→ **Dataset content**:
··········

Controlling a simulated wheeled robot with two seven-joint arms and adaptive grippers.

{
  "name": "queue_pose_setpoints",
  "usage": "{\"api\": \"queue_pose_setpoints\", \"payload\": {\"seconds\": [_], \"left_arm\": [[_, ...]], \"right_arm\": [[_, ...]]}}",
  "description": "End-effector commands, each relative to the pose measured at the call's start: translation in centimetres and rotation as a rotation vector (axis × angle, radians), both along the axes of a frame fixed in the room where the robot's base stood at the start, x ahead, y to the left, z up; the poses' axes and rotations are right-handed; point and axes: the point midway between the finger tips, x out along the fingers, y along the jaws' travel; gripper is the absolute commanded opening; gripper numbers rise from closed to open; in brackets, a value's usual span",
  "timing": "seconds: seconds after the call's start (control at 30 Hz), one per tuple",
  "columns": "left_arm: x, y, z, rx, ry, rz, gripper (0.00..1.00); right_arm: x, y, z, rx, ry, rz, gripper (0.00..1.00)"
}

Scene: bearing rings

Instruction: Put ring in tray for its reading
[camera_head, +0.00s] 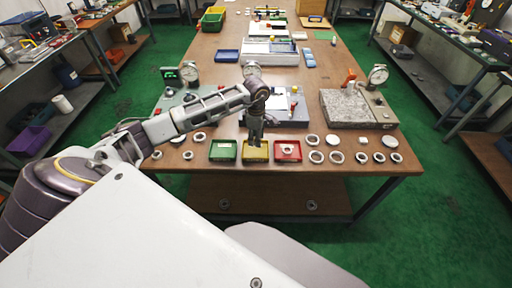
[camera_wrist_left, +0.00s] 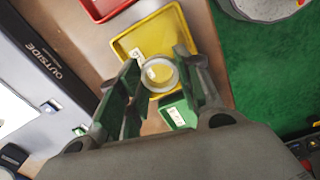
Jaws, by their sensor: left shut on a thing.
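My left gripper (camera_head: 255,142) is over the yellow tray (camera_head: 262,156) at the table's front, pointing down. In the left wrist view its fingers (camera_wrist_left: 160,72) are shut on a pale metal ring (camera_wrist_left: 147,80), seen against the yellow tray (camera_wrist_left: 130,42). How far the ring is above the tray floor I cannot tell. The green tray (camera_head: 223,157) stands to the left. The red tray (camera_head: 281,157) stands to the right with a ring (camera_head: 288,148) in it. My right gripper is not in view.
Several loose rings (camera_head: 316,156) lie to the right of the trays, and a few (camera_head: 199,136) lie to the left. A granite block with a dial gauge (camera_head: 350,108) stands at the right.

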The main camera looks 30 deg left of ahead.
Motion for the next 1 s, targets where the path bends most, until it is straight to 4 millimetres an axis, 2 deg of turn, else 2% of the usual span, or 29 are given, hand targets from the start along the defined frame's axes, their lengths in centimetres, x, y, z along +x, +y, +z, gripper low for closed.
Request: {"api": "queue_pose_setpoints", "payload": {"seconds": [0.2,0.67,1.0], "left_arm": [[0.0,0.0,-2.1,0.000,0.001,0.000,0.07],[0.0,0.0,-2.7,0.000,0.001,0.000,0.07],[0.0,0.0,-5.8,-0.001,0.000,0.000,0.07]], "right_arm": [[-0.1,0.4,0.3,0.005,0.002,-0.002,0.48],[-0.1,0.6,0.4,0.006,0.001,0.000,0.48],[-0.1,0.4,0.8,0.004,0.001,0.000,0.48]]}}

··········

→ **Problem statement**: Exactly reproduce the stretch that starts at the line containing "seconds after the" and ends at the line containing "[camera_wrist_left, +0.00s]", both ends included; leave any pictures out.

→ **Written solution**:
  "timing": "seconds: seconds after the call's start (control at 30 Hz), one per tuple",
  "columns": "left_arm: x, y, z, rx, ry, rz, gripper (0.00..1.00); right_arm: x, y, z, rx, ry, rz, gripper (0.00..1.00)"
}

Scene: bearing rings

Instruction: Put ring in tray for its reading
[camera_head, +0.00s] 
[camera_wrist_left, +0.00s] 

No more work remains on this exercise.